After lengthy and fractious discussions spread over several months, Pakistan and the IMF have finally agreed on a bailout package. Under the IMF programme, Pakistan would receive $6 billion worth of funds over a period of three years. Besides the IMF assistance, Islamabad will also receive $2-3bn from the World Bank, the ADB and other international financial istitutions.
Explaining the IMF accord, Dr. Hafeez Sheikh, PM’s adviser on finance, said that the bailout package was necessary because the country’s foreign loans had exceeded $90 billion, and exports registered a negative growth over the past five years. According to him, “the trade deficit reached $20 billion and our foreign exchange reserves dipped by 50 per cent in the past two years. So, we have a $12 billion gap in our annual payments and we don’t have the capacity to pay them without the help of the IMF”.
The agreement incorporates an ambitious structural reform agenda which is designed to supplement economic policies to rekindle growth and improve living standards. As conceived by its authors, the package aims to support the Pakistan authorities’ macroeconomic and structural reform agenda during the next three years. This includes improving public finances and reducing public debt through tax policy and administrative reforms to strengthen revenue mobilisation and ensure a more equal and transparent distribution of the tax burden. At the same time, a comprehensive plan for cost-recovery in the energy sector and state-owned enterprises will help eliminate or reduce the quasi-fiscal deficit that drains scarce government resources.
These efforts will create fiscal space for a substantial increase in social spending to strengthen social protection as well as help in infrastructure and human capital development. The modernization of the public finance management framework will increase transparency and spending efficiency. Provinces are also on board and will contribute to the efforts by better aligning their fiscal objectives with those of the federal government.
The reform agenda will kick off with the forthcoming budget which would lay out a new fiscal strategy. The budget will aim for a primary deficit of 0.6 per cent of the GDP, supported by tax policy and revenue mobilisation measures to eliminate exemptions, curtail special treatments and improve tax administration. It will be accompanied by containing spending growth aimed at preserving essential development spending and improving targeted subsidies, with the goal of protecting the most vulnerable segments of society.
Another major target of the IMF programme is to reduce inflation and safeguard financial stability. A market-determined exchange rate will help the functioning of the financial sector and contribute to a better resource allocation in the economy. To this end, measures will be adopted to strengthen the State Bank of Pakistan’s operational independence.
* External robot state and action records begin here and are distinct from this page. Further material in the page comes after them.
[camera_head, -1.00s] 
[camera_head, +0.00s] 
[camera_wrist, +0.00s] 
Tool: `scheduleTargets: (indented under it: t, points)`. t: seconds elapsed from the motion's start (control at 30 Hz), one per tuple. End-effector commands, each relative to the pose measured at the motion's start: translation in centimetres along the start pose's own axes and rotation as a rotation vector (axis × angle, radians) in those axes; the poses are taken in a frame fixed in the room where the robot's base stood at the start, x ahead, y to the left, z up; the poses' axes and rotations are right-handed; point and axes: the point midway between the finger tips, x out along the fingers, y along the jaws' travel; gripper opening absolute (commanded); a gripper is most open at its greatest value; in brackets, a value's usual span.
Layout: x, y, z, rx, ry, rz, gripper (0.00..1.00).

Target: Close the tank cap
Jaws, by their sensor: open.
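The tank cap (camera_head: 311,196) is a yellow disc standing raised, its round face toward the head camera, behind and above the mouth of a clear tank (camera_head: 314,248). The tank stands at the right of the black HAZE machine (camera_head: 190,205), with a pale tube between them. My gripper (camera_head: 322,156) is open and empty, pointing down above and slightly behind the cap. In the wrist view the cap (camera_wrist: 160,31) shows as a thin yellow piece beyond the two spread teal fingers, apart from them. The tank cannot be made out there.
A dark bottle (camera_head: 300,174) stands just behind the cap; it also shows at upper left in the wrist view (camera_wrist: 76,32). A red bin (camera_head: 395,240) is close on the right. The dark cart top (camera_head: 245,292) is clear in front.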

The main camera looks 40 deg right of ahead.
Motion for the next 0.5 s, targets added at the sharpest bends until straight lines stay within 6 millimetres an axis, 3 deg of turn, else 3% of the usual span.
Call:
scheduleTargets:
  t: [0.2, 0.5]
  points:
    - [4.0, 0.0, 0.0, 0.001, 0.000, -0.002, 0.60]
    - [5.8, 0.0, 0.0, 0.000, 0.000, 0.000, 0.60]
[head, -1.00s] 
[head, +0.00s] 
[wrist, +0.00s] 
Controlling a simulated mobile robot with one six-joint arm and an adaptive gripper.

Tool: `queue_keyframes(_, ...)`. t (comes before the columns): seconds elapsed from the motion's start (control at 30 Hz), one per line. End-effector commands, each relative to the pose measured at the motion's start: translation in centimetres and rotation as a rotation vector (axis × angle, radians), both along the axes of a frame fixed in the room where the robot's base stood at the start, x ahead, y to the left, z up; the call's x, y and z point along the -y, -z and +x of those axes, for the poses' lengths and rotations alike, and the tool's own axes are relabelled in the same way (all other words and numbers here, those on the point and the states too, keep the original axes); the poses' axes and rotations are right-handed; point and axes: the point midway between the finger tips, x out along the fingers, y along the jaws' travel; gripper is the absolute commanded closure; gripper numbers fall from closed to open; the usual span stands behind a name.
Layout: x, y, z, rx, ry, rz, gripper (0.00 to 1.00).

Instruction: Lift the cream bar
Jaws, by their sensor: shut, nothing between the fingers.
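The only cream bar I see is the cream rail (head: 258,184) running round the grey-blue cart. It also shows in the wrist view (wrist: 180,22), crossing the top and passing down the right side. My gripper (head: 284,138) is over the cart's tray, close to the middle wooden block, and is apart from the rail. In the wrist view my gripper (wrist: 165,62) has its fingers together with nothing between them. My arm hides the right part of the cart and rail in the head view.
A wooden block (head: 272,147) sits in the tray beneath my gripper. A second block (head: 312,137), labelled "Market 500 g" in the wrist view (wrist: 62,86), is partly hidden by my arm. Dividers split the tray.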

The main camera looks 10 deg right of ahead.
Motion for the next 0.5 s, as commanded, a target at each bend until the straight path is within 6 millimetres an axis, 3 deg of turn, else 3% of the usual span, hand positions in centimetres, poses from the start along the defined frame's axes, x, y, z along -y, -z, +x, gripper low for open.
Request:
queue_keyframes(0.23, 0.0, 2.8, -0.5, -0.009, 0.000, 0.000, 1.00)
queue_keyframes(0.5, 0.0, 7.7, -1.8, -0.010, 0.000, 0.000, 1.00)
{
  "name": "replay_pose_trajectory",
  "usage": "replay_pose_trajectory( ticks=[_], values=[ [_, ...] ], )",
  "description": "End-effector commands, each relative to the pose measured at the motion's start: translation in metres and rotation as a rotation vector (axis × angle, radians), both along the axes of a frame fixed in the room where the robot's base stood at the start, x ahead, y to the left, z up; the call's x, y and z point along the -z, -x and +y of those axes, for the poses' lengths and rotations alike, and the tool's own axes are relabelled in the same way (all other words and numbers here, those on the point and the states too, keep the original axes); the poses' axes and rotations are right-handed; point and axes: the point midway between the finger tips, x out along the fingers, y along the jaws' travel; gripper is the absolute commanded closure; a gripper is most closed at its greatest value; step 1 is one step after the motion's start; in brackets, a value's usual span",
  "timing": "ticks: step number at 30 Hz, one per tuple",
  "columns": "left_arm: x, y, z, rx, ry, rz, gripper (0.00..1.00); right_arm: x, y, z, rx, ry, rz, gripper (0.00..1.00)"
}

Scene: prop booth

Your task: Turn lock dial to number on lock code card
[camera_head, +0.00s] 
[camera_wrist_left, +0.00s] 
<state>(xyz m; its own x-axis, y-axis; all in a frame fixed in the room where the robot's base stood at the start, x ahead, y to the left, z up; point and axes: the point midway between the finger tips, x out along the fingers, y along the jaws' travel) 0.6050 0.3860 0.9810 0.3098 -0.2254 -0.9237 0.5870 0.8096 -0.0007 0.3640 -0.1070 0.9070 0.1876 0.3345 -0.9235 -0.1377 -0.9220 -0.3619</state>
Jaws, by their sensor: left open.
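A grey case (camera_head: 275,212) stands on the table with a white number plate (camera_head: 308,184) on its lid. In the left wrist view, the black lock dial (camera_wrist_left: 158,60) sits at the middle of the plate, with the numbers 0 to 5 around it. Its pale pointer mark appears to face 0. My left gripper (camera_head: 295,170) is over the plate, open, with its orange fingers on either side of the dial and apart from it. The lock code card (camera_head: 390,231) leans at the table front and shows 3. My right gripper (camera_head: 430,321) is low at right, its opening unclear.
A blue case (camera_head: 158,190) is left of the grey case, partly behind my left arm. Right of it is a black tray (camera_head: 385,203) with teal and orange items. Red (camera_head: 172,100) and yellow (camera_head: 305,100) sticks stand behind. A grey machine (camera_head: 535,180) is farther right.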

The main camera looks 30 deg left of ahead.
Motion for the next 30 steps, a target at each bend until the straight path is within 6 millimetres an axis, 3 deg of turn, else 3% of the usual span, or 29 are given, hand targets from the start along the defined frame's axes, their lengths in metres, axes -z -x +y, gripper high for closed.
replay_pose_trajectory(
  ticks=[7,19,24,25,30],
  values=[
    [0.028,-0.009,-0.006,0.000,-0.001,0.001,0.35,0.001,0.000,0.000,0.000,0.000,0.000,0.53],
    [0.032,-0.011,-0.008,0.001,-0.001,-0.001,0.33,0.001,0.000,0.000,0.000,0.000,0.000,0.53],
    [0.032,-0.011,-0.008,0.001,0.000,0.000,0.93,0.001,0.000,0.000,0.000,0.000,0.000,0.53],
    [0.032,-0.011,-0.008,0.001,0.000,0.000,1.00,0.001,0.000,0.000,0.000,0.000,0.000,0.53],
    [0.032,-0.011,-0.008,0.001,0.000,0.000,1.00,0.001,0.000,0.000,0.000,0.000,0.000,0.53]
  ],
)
A comprehensive structural reform agenda will focus on priority areas, such as improving the management of public enterprises, strengthening institutions and governance, continuing anti-money laundering and combating the financing of terrorism. The IMF programme also aims at creating a more favorable business environment, and facilitating trade. To improve fiscal management, the federal authorities will engage provincial governments on exploring options to rebalance current arrangements in the context of the forthcoming National Financial Commission.
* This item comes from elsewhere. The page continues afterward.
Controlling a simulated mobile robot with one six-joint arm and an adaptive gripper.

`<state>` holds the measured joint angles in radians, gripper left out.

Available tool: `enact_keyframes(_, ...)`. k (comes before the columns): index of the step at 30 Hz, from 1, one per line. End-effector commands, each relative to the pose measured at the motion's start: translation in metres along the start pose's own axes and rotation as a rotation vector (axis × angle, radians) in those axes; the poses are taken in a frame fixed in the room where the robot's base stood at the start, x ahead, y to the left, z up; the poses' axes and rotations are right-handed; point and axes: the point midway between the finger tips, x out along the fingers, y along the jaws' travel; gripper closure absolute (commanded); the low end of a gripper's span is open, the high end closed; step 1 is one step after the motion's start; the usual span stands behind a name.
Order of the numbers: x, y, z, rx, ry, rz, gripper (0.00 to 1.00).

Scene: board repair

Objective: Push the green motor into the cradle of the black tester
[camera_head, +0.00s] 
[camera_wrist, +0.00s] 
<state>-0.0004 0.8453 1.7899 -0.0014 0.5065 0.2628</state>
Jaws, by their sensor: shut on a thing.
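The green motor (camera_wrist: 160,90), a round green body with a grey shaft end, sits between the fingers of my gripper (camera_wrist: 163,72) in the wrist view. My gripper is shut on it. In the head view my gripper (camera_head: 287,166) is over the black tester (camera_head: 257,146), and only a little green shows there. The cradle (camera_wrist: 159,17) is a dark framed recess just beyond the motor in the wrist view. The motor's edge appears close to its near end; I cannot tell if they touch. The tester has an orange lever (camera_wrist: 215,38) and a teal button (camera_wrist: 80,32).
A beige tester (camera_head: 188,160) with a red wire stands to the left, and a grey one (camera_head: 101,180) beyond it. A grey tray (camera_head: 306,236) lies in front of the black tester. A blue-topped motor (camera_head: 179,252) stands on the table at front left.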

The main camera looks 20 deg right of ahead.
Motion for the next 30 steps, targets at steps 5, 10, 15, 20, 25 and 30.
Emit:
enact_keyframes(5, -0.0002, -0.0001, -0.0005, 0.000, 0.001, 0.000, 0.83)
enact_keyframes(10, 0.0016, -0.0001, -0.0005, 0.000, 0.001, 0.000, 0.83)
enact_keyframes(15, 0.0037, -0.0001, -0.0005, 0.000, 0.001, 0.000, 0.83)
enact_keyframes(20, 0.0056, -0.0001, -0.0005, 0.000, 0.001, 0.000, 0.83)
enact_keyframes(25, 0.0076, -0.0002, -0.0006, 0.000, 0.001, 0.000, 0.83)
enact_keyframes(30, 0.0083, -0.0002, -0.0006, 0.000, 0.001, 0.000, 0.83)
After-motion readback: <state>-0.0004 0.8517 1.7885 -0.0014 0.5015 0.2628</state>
An IMF bailout package is never an easy pill to swallow. It exacts its costs in terms of higher taxes, lower subsidies and increased rates of utilities. Asked to share the conditions that Pakistan has agreed to as part of the agreement, Dr. Hafeez Sheikh said there were many things desired by the Fund that the government already saw as being in the country’s interest; they include aligning expenditure with resources, improve the functioning of loss-making state-owned enterprises, curtail the subsidies available to the wealthy classes and tax the rich segments.
He, however, admitted that in order to enforce financial discipline and resolve fiscal challenges, the programme would entail raising prices in some areas in order to recover the costs. But he qualified his statement by adding that the government wiould try not to put too much burden on the common man. For example, if power tariff is increased under the IMF programme, it will not affect consumers utilising less than 300 units, who form the bulk of electricity consumers. For the purpose, the government will allocate an additional Rs50 billion for an electricity subsidy in the upcoming budget. Under the programme, the government is also allocating an additional Rs80 billion for social safety programmes, like Ehsaas and the Benazir Income Support Programme, in order to minimise the burden on the common man.
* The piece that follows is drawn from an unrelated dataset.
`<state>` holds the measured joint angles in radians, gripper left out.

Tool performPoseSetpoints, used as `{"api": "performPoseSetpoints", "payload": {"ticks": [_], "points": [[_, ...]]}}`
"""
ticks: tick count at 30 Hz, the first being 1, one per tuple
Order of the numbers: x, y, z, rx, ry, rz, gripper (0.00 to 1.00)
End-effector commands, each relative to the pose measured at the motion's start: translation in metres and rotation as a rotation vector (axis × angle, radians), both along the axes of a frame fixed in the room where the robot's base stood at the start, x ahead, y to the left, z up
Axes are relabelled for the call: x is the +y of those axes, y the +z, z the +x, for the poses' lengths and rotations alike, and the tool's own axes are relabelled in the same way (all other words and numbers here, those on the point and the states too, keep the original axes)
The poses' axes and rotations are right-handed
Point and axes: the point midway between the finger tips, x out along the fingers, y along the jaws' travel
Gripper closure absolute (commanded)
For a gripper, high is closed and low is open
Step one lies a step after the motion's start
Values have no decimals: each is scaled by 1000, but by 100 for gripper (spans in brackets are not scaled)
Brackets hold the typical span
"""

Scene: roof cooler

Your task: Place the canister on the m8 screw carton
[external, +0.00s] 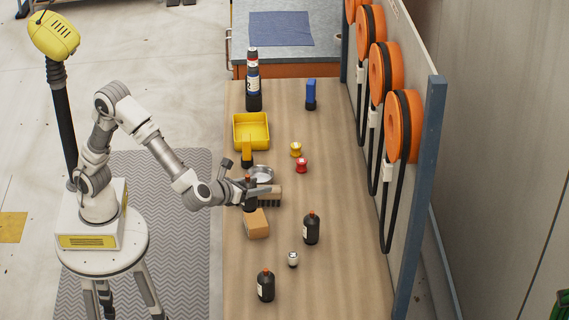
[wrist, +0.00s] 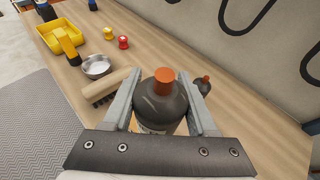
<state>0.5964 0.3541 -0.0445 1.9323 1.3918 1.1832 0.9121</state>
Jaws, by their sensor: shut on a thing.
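The canister (wrist: 160,103) is a dark, round-shouldered bottle with an orange cap. My gripper (wrist: 160,88) is shut on it, with one finger on each side. In the external view the canister (external: 250,203) is upright in my gripper (external: 250,190), just above or at the far edge of a small brown carton (external: 257,226), which appears to be the m8 screw carton. Only slivers of orange-brown carton show beneath the canister in the wrist view (wrist: 182,128). I cannot tell whether the canister touches the carton. No label is readable on the carton.
Similar dark bottles stand to the right (external: 311,230) and in front (external: 266,287), with a small white jar (external: 293,259) between. A wooden brush (external: 269,195) and metal bowl (external: 261,174) lie close behind the carton. A yellow bin (external: 240,144) is farther back. The bench's right side has free room.

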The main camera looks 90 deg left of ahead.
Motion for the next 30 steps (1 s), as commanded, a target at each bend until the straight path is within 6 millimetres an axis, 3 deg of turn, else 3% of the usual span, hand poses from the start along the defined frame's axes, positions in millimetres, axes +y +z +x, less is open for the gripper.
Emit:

To a question Dr. Hafeez Sheikh was reluctant to say whether it would be Pakistan’s last IMF programme. He said it would depend on how successfully “we as a country implement this programme and approach it as a reform or structural change programme instead of a mere revenue-earning programme.” But, being at the helm of affairs, Hafeez Sheikh cannot absolve himself of the responsibility for whatever results, positive or negative, the IMF programme produces.